→ **Short task**
For the material that follows, return exactly the lines from the one with "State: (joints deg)" through the one with "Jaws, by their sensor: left", both ends included.

══ Data shown

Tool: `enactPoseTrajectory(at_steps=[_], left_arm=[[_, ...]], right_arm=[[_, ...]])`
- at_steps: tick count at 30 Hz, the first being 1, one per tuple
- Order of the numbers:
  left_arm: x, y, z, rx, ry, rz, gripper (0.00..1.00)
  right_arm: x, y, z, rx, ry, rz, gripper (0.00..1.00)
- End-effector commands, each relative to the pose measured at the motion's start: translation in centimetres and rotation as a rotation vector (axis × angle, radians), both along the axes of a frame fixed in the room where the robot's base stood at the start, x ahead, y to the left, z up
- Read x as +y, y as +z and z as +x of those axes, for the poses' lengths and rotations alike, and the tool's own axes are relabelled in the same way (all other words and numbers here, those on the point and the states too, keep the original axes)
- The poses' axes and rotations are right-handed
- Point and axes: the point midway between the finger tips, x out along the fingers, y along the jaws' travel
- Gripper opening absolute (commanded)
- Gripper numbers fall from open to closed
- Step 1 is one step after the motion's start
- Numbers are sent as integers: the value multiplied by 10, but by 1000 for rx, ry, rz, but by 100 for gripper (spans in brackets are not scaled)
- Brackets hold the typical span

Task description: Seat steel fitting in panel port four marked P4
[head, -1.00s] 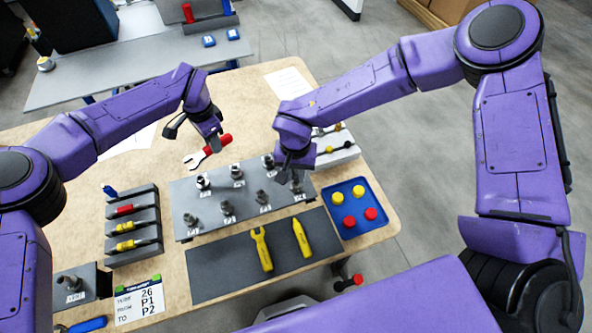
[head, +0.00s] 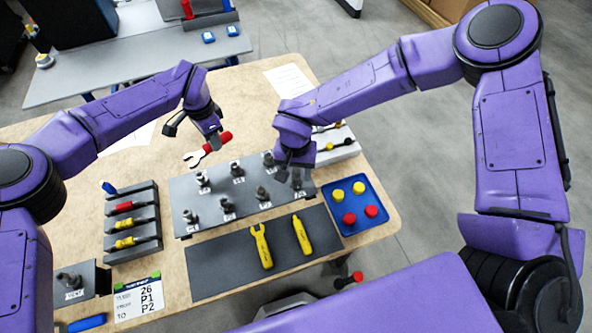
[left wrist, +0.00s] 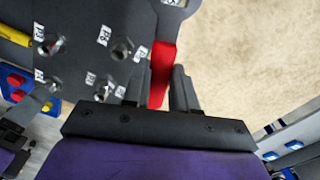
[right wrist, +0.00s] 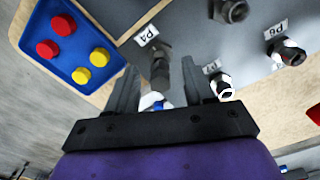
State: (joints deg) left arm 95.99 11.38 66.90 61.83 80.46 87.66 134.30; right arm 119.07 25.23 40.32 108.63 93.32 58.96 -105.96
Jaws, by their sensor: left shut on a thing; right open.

════
══ Data shown

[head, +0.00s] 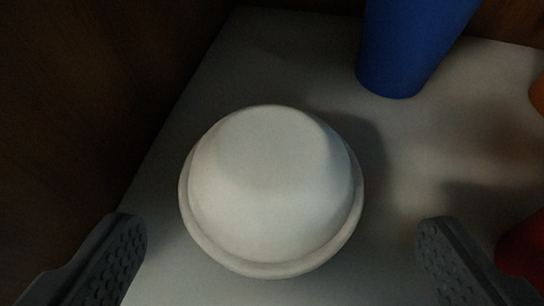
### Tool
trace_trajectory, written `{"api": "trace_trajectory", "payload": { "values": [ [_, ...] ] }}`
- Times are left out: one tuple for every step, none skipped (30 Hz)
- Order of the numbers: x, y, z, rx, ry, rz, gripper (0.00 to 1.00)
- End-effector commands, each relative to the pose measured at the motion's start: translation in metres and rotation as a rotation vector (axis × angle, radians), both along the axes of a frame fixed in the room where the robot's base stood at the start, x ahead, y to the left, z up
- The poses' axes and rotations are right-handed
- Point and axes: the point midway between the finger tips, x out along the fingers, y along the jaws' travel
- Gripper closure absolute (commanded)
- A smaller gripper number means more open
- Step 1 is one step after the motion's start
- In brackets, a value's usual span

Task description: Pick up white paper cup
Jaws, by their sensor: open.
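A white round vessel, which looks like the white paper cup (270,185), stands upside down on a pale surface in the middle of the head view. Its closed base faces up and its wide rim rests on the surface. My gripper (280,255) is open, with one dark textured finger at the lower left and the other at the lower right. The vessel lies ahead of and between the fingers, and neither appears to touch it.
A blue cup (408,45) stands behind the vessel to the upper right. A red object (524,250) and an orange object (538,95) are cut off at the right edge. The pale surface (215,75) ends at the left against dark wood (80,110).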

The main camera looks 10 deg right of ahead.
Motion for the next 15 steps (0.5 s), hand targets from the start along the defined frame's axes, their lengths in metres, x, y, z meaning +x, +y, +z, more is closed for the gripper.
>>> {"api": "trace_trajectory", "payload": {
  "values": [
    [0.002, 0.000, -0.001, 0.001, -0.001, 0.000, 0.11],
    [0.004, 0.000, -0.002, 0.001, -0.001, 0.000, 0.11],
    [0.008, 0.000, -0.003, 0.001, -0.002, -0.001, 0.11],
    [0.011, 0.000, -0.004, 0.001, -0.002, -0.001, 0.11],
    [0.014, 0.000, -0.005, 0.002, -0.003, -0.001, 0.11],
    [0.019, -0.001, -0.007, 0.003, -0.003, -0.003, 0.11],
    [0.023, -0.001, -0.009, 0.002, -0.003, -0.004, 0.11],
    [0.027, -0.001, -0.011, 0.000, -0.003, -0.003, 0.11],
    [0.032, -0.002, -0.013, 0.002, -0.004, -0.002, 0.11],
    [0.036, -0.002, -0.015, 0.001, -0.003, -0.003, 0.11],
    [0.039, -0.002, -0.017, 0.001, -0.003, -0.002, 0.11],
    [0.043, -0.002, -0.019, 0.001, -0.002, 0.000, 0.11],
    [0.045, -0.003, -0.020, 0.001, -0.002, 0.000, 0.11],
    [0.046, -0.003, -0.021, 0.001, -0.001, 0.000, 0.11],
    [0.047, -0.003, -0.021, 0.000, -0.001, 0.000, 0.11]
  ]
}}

════
══ Data shown

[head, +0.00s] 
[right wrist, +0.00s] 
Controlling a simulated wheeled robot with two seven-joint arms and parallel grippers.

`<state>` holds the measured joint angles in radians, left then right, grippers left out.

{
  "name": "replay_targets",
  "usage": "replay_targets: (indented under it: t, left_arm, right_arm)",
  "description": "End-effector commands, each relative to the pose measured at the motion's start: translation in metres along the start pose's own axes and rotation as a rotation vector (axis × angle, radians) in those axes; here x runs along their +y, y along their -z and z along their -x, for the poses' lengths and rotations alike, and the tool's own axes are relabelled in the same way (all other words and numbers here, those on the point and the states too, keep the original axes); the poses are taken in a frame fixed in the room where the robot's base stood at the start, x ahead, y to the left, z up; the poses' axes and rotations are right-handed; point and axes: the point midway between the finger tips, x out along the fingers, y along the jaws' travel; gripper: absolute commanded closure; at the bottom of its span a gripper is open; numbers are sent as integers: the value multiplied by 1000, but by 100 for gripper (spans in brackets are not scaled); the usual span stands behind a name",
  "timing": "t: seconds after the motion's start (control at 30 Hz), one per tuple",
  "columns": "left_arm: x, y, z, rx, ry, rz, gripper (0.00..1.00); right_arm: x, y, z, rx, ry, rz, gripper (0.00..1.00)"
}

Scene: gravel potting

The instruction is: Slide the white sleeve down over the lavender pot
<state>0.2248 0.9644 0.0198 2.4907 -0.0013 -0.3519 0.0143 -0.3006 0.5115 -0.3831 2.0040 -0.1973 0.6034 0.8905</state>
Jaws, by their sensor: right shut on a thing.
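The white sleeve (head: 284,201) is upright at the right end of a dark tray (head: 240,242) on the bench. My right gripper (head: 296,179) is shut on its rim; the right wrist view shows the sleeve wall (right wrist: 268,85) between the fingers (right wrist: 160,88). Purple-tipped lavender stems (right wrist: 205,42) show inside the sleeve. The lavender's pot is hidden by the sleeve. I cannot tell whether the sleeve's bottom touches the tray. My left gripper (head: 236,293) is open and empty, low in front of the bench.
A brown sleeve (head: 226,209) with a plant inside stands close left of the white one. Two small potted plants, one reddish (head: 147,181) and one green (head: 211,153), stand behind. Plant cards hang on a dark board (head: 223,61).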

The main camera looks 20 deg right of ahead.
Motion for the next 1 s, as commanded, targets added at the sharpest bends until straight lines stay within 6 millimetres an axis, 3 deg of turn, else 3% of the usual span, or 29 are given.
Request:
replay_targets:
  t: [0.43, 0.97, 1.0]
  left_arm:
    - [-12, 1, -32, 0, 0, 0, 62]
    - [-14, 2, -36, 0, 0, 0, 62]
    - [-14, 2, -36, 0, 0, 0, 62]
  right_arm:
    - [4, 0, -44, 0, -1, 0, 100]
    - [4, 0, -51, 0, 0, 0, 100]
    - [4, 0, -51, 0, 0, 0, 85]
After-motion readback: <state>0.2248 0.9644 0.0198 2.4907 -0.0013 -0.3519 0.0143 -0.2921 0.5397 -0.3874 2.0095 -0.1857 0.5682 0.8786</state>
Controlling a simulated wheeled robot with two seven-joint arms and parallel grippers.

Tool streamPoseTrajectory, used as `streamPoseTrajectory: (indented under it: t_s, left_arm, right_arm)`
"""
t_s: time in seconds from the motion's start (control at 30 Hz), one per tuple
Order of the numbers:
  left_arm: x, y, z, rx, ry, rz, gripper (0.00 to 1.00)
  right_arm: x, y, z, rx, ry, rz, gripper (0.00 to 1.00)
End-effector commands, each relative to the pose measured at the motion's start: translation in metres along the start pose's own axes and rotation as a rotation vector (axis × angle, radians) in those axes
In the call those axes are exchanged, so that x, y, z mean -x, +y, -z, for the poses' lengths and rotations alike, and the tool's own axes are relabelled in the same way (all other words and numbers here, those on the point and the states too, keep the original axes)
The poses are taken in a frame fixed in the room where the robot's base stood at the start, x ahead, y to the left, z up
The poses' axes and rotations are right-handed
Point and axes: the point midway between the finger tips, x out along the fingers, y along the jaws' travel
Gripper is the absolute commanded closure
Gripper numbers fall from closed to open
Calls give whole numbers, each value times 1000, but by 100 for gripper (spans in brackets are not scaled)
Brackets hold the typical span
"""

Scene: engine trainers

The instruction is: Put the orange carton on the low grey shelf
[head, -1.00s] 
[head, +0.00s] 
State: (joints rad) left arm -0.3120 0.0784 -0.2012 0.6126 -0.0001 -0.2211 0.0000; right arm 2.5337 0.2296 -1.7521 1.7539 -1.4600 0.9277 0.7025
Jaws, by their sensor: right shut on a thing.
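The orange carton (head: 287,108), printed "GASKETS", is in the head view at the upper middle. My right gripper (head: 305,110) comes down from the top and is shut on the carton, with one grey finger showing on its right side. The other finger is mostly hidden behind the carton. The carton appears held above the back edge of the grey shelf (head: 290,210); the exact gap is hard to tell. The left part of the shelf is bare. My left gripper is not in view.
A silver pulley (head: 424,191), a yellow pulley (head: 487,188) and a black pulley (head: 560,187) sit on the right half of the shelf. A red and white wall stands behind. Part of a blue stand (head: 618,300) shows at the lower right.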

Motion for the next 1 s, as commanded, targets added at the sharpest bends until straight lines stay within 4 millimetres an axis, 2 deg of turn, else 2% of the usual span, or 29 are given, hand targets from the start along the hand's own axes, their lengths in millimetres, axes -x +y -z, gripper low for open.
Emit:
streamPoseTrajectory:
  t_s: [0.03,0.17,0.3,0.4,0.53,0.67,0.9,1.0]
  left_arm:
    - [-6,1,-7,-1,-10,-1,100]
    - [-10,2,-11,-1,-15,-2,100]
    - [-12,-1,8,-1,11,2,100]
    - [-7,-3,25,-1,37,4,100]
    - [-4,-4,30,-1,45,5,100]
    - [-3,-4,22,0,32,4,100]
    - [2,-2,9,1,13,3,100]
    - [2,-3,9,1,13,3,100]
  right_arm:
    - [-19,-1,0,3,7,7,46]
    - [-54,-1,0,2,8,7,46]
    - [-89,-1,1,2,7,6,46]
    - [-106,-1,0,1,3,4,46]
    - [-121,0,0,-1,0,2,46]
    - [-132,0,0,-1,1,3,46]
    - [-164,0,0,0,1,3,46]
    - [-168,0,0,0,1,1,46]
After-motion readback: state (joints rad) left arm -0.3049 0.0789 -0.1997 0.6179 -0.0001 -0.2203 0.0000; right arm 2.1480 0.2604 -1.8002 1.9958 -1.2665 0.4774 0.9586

════

→ **Solution to this task**
State: (joints deg) left arm 95.99 11.38 66.90 61.83 80.46 87.66 134.30; right arm 119.07 25.23 40.32 108.63 93.32 58.96 -105.96
Jaws, by their sensor: left shut on a thing; right open.

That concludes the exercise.